AIM OF THE TASK. Both the line containing "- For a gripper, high" and the line containing "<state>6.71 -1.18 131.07" are part of the range to copy, along with every line between them. Copy it exactly and leave out the pictures.

RECORDS FOR THIS TASK.

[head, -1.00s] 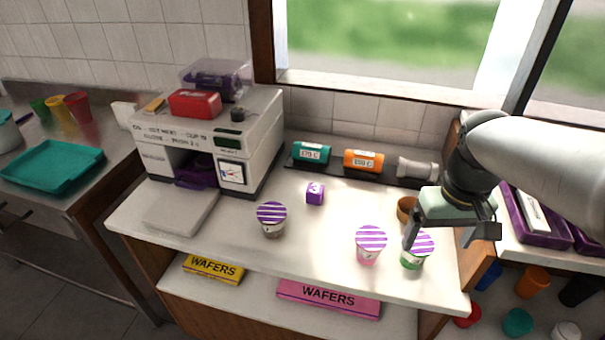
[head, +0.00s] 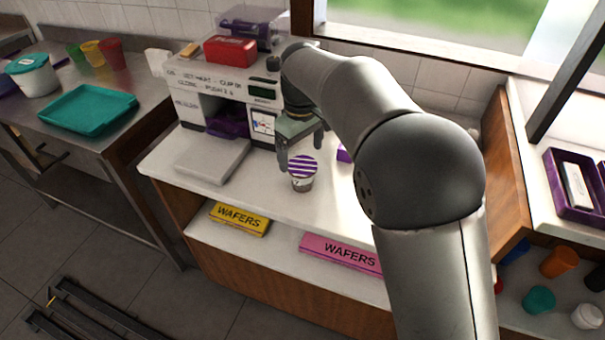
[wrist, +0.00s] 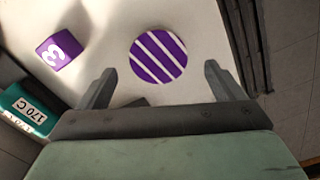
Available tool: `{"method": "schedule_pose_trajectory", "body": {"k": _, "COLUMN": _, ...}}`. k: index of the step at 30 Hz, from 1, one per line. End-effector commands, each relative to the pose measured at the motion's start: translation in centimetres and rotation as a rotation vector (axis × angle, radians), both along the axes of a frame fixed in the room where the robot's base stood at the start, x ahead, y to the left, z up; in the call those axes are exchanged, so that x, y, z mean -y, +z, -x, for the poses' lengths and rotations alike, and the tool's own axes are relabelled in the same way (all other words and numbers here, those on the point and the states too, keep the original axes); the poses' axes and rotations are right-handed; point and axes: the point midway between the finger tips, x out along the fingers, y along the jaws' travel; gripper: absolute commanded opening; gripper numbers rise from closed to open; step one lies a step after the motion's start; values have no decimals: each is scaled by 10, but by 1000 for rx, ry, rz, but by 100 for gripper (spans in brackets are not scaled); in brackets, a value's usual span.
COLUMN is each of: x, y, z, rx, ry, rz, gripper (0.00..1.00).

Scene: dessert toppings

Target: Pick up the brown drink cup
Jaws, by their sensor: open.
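In the wrist view the round striped lid (wrist: 158,56) lies ahead of and between the spread fingers of my gripper (wrist: 158,88). The gripper is open and I see no contact with the cup. The cup's body is hidden under the lid in the wrist view.
A purple cube marked 3 (wrist: 59,48) and a teal canister marked 170 C (wrist: 25,108) are near the cup. The white machine (head: 225,100) stands behind left, with a flat pale plate (head: 212,160) before it. My arm hides the counter's right part.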

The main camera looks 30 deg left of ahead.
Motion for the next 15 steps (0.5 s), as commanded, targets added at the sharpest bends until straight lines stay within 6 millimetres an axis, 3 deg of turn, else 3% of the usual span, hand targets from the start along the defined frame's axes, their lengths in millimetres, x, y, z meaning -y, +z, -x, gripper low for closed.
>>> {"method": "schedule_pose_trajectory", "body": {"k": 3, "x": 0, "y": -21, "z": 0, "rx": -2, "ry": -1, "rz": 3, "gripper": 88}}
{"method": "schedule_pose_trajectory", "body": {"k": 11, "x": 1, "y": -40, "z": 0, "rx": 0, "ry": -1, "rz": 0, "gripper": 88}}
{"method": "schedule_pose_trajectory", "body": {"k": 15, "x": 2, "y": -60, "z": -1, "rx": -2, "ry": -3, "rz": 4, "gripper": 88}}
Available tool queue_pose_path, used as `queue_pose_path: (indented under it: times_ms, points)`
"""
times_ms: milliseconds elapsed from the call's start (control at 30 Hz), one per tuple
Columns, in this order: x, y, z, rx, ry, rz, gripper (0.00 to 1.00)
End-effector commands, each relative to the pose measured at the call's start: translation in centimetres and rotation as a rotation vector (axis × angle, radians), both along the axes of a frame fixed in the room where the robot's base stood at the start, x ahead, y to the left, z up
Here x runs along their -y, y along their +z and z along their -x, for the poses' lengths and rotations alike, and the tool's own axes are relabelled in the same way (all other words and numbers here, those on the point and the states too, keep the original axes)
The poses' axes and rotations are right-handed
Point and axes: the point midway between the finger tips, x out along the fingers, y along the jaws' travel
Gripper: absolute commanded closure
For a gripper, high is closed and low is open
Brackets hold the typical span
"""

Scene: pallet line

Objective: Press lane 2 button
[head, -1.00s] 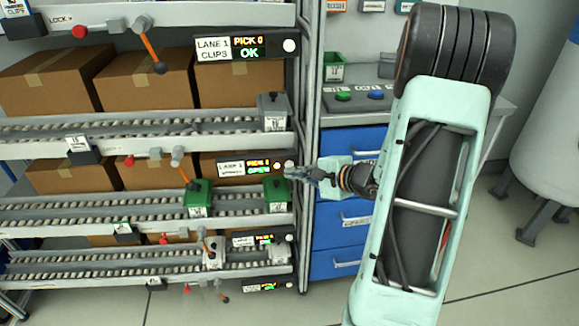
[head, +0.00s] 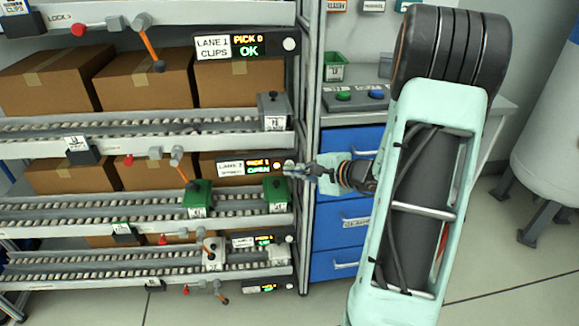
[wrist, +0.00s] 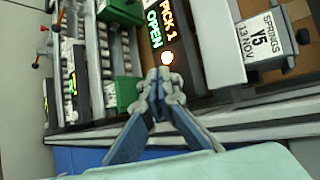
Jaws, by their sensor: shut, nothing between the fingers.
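The lane 2 display panel (head: 240,167) sits on the shelf edge in the head view and reads PICK 1, OPEN. Its text also shows in the wrist view (wrist: 160,22). The round lane 2 button (wrist: 167,58) glows orange-white at the panel's end, just beyond my fingertips in the wrist view. My gripper (wrist: 161,76) is shut and empty, its tips close to the button. In the head view my gripper (head: 290,170) points left at the panel's right end. Whether the tips touch the button I cannot tell.
The lane 1 panel (head: 240,47) reads PICK 0, OK above. Green bins (head: 276,194) and a grey bin (head: 274,111) stand on the roller lanes. A rack upright (head: 306,120) and blue drawers (head: 345,215) lie close to my gripper. A bench with green and blue buttons is behind.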

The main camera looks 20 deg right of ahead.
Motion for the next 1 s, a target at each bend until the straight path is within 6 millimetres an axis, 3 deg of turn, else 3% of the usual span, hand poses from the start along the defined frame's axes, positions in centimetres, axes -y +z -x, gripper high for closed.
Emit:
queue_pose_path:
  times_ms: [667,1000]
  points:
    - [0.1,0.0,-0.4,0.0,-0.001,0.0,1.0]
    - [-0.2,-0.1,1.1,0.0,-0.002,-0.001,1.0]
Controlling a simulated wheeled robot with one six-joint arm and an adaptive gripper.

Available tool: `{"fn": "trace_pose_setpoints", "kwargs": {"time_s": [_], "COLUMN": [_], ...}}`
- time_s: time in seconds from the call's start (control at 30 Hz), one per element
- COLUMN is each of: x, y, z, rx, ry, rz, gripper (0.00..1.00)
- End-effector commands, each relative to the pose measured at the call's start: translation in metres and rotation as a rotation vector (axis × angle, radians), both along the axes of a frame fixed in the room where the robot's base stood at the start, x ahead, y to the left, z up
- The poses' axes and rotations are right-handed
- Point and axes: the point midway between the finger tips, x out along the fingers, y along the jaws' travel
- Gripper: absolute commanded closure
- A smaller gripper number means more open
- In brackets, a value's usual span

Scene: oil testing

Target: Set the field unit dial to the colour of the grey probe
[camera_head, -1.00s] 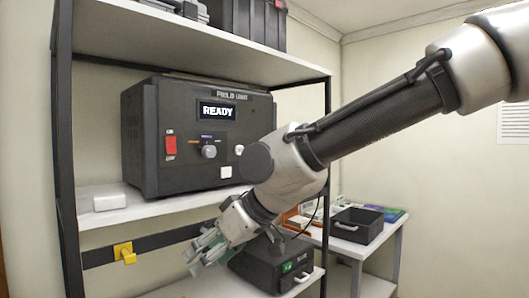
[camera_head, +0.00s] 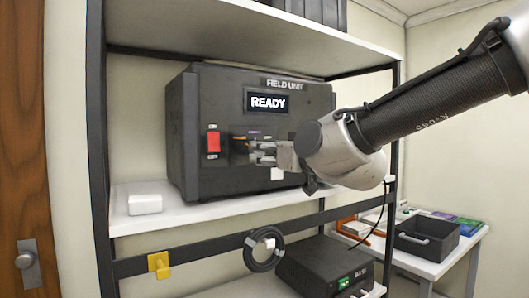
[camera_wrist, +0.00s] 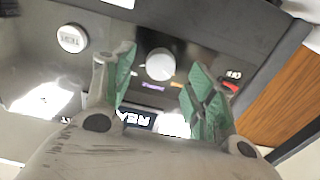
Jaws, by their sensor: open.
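The field unit (camera_head: 225,98) is a dark box on the middle shelf, its screen (camera_head: 268,102) reading READY. Its dial (camera_wrist: 160,65) is a round pale knob in the wrist view, with small purple (camera_wrist: 152,86) and orange marks beside it. In the head view my gripper hides the dial; an orange mark (camera_head: 238,143) and a purple mark (camera_head: 254,133) show there. My gripper (camera_head: 258,152) is open in front of the panel. In the wrist view its green-padded fingers (camera_wrist: 160,84) stand either side of the dial, apart from it. I cannot make out a grey probe.
A red switch (camera_head: 213,142) is left of the dial, and a TEST button (camera_wrist: 72,38) shows in the wrist view. A white box (camera_head: 145,204) sits on the shelf. A black cable coil (camera_head: 250,260) hangs below. A dark tray (camera_head: 450,243) stands on the side table.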

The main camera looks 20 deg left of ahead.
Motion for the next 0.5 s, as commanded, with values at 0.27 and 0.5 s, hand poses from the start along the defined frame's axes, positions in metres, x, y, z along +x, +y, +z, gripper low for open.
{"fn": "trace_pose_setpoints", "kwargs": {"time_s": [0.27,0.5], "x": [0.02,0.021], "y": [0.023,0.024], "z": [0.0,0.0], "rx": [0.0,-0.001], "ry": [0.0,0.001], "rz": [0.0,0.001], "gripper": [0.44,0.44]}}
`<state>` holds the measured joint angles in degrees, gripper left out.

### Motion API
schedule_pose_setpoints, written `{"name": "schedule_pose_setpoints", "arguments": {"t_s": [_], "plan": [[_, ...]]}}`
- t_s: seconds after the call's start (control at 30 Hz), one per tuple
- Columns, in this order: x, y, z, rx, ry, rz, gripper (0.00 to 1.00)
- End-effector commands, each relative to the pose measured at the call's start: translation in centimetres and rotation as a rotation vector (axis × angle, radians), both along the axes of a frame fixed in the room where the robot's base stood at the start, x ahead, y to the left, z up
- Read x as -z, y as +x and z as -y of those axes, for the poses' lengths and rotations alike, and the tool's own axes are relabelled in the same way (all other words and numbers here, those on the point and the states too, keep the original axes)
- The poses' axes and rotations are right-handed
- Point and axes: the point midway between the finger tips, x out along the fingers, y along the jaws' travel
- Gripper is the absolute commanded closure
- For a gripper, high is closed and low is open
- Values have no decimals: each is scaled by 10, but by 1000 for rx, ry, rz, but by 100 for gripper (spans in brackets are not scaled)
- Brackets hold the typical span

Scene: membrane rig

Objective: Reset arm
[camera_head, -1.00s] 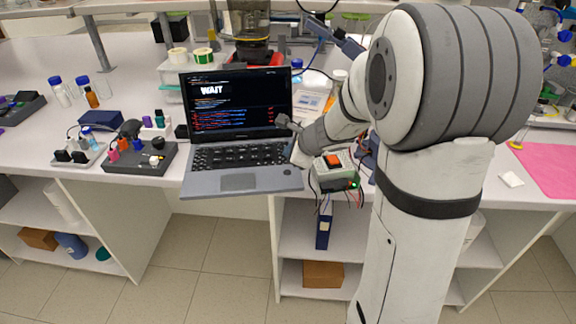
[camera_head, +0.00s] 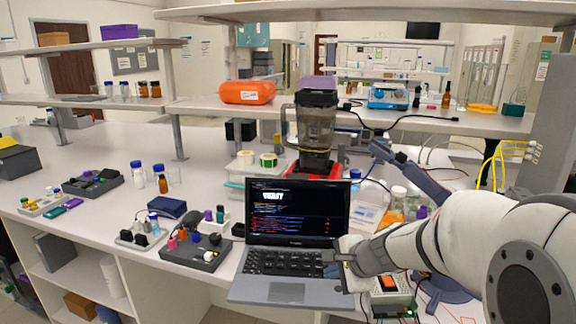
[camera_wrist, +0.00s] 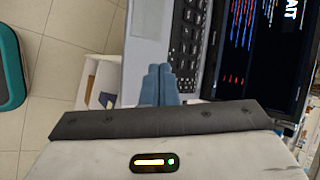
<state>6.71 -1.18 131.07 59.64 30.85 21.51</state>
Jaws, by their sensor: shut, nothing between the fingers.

ANSWER.
- For a gripper, high is closed and low is open
- Values have no decimals: each is scaled by 10, but by 1000 for rx, ry, rz, but by 100 for gripper (spans in brackets are not scaled)
- Brackets hold the typical span

Scene: membrane rig

Objective: Reset arm
[camera_head, -1.00s] 
[camera_head, +0.00s] 
[camera_wrist, +0.00s] 
<state>6.71 -1.18 131.07 59.64 30.85 21.51</state>

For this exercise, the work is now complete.